◆ **Stated problem**:
Search the listing for "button" and copy every line where it appears.

◆ **Information provided**:
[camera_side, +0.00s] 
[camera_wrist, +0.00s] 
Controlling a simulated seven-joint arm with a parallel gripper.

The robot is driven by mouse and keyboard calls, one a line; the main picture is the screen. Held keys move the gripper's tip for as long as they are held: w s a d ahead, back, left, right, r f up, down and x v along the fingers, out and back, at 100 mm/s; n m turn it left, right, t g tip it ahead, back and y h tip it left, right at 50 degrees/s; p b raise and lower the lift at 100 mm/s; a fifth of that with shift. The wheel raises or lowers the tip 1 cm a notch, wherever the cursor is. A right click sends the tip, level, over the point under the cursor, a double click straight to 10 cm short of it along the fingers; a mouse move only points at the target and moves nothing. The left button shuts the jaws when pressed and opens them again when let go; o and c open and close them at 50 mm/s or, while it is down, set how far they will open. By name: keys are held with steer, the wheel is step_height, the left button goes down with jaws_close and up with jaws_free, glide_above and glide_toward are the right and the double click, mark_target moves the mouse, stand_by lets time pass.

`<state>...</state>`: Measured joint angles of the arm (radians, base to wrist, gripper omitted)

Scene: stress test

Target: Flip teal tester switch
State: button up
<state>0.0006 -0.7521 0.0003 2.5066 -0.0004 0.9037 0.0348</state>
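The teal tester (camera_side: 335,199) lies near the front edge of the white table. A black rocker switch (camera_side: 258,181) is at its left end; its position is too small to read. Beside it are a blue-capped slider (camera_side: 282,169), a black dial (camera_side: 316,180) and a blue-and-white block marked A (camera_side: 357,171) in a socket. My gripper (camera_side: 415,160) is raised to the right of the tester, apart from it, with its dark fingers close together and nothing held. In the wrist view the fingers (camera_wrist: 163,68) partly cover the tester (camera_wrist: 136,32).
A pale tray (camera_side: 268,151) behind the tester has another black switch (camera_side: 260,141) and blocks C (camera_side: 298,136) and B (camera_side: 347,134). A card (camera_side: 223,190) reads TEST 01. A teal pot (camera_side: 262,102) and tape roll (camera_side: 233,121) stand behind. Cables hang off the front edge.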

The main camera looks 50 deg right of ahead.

◆ **Reply**:
The robot is driven by mouse and keyboard calls, one a line; the main picture is the screen. Held keys move the gripper's tip for as long as they are held: w s a d ahead, back, left, right, r f up, down and x v along the fingers, out and back, at 100 mm/s; n m turn it left, right, t g tip it ahead, back and y h tip it left, right at 50 degrees/s; p b raise and lower the lift at 100 mm/s; a fifth of that with shift. The wheel raises or lowers the tip 1 cm a notch, wherever the cursor is. A right click sends the tip, level, over the point under the cursor, a double click straight to 10 cm short of it along the fingers; a mouse move only points at the target and moves nothing. The left button shuts the jaws when pressed and opens them again when let go; o and c open and close them at 50 mm/s or, while it is down, set how far they will open. By name: keys are held with steer, the wheel is step_height, the left button goes down with jaws_close and up with jaws_free, glide_above and glide_toward are the right and the double click, mark_target moves the mouse, stand_by lets time pass.
State: button up

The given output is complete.